At any rate...excellent post.

Soloman said...

Came here through Andy's link.

From an Arizonan - thank you for your common sense perspective on this extremely important issue.

One Salient Oversight said...

Okay I can appreciate the Drivers License issue, but what if the police decide to check on passengers? You don't need your DL to be a passenger. Will the Arizona police arrest you for not producing proof of ID in that situation if they suspect you of being an illegal>

The Maid said...

Awesome! I was so glad to hear your position on this one was sensible and filled with personal perspective.

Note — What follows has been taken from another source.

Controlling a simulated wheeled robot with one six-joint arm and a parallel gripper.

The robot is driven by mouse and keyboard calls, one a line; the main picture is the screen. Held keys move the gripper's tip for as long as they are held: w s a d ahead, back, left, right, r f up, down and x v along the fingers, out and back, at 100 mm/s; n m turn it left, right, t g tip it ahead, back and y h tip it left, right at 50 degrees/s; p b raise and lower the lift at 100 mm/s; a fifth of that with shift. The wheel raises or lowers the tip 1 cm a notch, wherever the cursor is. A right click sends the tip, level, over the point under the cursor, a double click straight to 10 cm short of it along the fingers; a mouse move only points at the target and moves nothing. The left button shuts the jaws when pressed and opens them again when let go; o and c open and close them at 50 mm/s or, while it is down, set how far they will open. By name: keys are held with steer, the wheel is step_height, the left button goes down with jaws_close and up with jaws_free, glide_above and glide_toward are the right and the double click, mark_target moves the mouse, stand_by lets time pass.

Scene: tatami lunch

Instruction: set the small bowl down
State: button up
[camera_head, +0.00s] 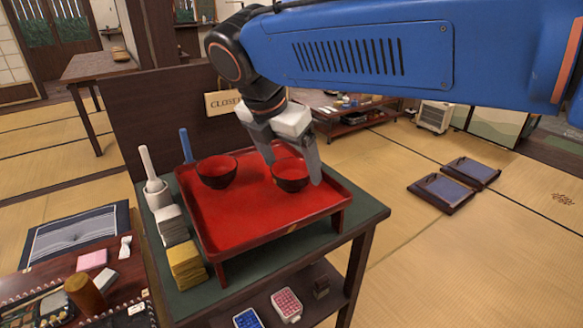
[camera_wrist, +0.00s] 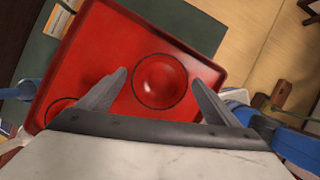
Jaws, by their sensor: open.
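Two small bowls, red inside and dark outside, stand upright on the red footed tray (camera_head: 240,224). One bowl (camera_head: 291,176) is at the tray's right, between the open fingers of my gripper (camera_head: 295,172). The other bowl (camera_head: 217,172) is at the left of the tray. In the wrist view, the right-hand bowl (camera_wrist: 160,81) lies between and just beyond my fingertips (camera_wrist: 160,78), with a gap to each finger. Part of the other bowl (camera_wrist: 57,108) shows at lower left, partly hidden by my gripper.
The tray stands on a green-topped stand (camera_head: 372,212). White cloths (camera_head: 172,226), yellow cloths (camera_head: 186,264) and a white cup (camera_head: 157,193) line its left side. A "CLOSED" sign (camera_head: 222,102) hangs on the board behind. The front of the tray is bare.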

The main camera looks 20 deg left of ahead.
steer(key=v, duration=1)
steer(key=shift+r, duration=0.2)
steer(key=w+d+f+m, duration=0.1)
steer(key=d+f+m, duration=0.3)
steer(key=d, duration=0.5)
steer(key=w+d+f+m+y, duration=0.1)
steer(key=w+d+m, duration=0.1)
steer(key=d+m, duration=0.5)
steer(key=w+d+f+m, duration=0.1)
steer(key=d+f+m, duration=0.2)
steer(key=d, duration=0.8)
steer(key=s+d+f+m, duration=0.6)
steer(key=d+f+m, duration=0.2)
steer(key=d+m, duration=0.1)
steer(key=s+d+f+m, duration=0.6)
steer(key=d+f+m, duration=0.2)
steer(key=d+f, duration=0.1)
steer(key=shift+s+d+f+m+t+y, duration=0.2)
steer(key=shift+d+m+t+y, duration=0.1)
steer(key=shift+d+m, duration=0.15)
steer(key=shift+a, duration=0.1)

Being a resident of Arizona, I am very concerned about the black eye our state keeps getting when our government actually produces a solution. (Sheriff Joe, Jan Brewer, etc.)

I have been most encouraged by Hispanic citizens who have shared their own perspective which often agree that "if you have nothing to hide, you will hide nothing."

We have to get over being so concerned about hurting someones feelings that we allow our own systems and processes to be overtaxed beyond repair.

We can't keep doing what we are doing and expect a different, more positive result...afterall, isn't that the very definition of INSANITY????

Have a blessed weekend Roland! :)
Becky

Safiyyah said...

Greetings:

Standing ovation to you, Roland, for writing a clean non-emotional post on which should be a no brainer.

I am a Muslim woman, born and raised in America to non Muslim parents. I wear hijab, and most often, am suspected of being a foreigner. In the post 9/11 climate with its Islamophobia, I have found myself having my citizenship questioned more than once (was asked for my passport to fly from Pennsylvania to Illinois, lol). I now carry my passport to avoid problems. Unlike others, I do not mind. Why not? Show them the passport, and call it a day. I, too, came here through someone who linked to you :)

BTW, my nephew had a Mexican step-father. My nephew wanted dual citizenship in Mexico/US. To make a long story short, my nephew paid a few thousand dollars to a Mexican attorney to LEGALLY get Mexican citizenship!!!